• [PROBLEM]: Check every line of the material below for "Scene". Give the number of lines that have it, and only that.

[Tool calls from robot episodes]
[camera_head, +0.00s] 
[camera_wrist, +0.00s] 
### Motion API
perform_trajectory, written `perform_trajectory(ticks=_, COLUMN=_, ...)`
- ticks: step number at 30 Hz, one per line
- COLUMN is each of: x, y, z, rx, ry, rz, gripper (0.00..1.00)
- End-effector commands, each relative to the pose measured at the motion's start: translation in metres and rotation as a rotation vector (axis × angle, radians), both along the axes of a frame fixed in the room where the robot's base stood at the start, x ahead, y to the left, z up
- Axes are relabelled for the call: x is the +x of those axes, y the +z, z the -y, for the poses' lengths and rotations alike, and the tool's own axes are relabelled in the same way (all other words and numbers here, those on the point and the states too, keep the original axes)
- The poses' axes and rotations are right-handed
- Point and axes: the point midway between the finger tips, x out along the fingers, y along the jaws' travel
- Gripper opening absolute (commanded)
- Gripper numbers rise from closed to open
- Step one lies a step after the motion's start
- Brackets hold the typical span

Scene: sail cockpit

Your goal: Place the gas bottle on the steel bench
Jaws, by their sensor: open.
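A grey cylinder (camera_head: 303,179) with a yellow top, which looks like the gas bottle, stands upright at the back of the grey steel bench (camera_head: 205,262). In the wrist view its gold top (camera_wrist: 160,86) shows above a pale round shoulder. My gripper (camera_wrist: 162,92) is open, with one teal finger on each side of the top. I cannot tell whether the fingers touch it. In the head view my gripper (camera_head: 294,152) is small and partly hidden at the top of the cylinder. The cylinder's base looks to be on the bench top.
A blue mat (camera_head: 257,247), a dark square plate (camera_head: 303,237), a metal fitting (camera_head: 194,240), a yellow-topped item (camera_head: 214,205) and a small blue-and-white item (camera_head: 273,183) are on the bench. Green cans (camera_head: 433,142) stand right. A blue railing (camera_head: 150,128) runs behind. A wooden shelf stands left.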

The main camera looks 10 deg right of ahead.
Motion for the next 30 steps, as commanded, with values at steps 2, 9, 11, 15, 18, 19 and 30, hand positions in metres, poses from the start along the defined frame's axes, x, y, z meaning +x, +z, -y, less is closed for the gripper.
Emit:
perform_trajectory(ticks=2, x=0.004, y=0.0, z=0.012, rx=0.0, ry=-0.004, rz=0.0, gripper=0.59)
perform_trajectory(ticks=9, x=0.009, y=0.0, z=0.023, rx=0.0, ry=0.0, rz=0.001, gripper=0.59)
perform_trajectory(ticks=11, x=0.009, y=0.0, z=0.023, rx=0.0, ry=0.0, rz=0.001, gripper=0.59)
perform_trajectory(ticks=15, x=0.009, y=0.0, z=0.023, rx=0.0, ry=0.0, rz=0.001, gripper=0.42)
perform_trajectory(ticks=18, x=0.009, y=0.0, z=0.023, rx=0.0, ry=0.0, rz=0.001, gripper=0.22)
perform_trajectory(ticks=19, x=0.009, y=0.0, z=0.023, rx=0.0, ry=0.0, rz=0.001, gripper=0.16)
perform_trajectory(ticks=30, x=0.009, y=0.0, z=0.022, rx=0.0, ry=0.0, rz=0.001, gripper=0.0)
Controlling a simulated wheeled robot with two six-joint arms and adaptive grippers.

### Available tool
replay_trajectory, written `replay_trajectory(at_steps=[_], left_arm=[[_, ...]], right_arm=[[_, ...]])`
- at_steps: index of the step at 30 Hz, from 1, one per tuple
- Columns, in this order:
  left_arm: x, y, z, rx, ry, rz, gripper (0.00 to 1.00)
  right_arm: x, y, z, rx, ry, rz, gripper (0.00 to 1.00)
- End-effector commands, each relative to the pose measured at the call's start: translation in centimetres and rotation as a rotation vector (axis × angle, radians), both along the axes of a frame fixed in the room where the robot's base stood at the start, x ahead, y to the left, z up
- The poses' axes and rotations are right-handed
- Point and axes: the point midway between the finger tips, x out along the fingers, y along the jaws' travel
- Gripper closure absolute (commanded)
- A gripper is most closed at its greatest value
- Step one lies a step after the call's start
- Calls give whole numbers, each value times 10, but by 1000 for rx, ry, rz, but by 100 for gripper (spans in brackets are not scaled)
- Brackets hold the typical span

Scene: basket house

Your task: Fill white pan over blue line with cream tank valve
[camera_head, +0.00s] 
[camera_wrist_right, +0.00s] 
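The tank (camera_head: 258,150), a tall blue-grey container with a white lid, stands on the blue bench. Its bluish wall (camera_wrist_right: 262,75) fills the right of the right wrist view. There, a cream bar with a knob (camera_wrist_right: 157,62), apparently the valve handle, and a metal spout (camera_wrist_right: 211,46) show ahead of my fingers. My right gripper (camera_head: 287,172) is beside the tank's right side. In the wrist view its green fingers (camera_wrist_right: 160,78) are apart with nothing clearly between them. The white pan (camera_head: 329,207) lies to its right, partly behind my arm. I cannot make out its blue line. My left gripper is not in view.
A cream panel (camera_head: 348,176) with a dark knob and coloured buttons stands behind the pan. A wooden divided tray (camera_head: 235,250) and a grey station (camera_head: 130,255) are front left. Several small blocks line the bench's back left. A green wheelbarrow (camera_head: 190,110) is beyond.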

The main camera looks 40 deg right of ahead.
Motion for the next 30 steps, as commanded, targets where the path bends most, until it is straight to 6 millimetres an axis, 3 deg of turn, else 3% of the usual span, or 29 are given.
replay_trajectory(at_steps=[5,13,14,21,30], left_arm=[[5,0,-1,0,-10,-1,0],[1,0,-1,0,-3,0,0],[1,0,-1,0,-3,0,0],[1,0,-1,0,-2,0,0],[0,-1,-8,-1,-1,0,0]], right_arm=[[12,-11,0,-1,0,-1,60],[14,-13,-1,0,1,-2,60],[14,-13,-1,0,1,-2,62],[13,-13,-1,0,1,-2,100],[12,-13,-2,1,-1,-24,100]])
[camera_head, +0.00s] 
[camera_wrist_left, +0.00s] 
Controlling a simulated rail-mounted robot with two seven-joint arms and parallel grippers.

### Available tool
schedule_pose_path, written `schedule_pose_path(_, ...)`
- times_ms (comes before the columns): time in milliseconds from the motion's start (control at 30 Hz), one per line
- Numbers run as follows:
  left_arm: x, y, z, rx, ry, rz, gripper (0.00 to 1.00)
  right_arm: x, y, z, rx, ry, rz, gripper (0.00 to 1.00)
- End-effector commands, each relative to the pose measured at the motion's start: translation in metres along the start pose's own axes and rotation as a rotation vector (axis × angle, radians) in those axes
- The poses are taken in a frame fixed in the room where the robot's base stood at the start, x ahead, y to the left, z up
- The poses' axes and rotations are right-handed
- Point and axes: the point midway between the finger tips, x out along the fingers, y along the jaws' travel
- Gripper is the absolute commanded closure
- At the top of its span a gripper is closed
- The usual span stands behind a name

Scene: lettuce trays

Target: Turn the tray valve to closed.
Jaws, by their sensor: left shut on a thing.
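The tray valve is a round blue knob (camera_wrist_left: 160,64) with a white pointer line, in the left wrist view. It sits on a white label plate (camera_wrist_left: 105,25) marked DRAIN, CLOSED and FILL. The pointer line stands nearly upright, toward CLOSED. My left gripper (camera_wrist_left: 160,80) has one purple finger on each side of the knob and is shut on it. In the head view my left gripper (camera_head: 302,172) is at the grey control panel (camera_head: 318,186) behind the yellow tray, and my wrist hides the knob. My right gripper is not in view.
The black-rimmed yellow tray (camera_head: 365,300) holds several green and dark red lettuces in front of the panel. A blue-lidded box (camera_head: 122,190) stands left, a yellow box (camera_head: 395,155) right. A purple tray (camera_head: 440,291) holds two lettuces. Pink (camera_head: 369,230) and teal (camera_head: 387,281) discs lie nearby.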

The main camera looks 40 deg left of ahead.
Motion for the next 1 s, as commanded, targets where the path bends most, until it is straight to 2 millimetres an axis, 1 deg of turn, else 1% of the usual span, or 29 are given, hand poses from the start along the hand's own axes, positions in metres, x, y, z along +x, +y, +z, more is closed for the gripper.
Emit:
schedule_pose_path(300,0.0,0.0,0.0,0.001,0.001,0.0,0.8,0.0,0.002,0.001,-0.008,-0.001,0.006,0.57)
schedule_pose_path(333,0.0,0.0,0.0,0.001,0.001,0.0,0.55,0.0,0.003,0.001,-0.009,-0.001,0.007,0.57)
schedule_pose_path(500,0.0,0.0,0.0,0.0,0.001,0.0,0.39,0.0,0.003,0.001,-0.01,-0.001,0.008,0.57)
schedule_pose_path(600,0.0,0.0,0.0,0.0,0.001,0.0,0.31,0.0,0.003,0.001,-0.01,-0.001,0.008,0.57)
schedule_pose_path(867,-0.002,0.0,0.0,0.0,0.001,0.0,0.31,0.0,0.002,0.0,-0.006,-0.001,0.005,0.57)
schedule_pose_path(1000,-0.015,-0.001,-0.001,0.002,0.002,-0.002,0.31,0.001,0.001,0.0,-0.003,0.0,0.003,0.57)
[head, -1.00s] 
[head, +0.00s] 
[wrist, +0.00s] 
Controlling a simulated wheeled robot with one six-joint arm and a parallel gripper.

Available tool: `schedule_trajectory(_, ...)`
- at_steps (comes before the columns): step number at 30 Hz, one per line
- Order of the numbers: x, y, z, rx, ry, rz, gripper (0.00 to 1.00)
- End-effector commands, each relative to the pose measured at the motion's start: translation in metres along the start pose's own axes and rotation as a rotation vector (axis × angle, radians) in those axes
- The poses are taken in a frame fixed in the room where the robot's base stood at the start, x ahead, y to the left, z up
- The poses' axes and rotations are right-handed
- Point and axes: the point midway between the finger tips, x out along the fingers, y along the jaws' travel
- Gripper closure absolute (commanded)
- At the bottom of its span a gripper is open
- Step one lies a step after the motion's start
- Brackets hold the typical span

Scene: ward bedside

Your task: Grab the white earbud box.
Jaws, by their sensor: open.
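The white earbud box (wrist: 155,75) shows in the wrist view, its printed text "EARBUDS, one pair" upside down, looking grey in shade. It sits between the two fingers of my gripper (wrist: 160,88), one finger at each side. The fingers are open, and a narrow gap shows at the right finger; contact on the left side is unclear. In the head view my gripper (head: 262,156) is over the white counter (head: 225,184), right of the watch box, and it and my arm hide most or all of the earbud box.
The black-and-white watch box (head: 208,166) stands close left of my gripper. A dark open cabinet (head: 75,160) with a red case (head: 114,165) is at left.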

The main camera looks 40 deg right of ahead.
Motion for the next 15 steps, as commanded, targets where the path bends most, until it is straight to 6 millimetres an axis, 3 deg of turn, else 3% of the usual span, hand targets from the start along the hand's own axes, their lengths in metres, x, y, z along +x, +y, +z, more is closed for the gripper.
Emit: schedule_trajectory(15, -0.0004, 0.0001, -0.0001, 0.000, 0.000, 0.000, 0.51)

• [WRITTEN ANSWER]: 4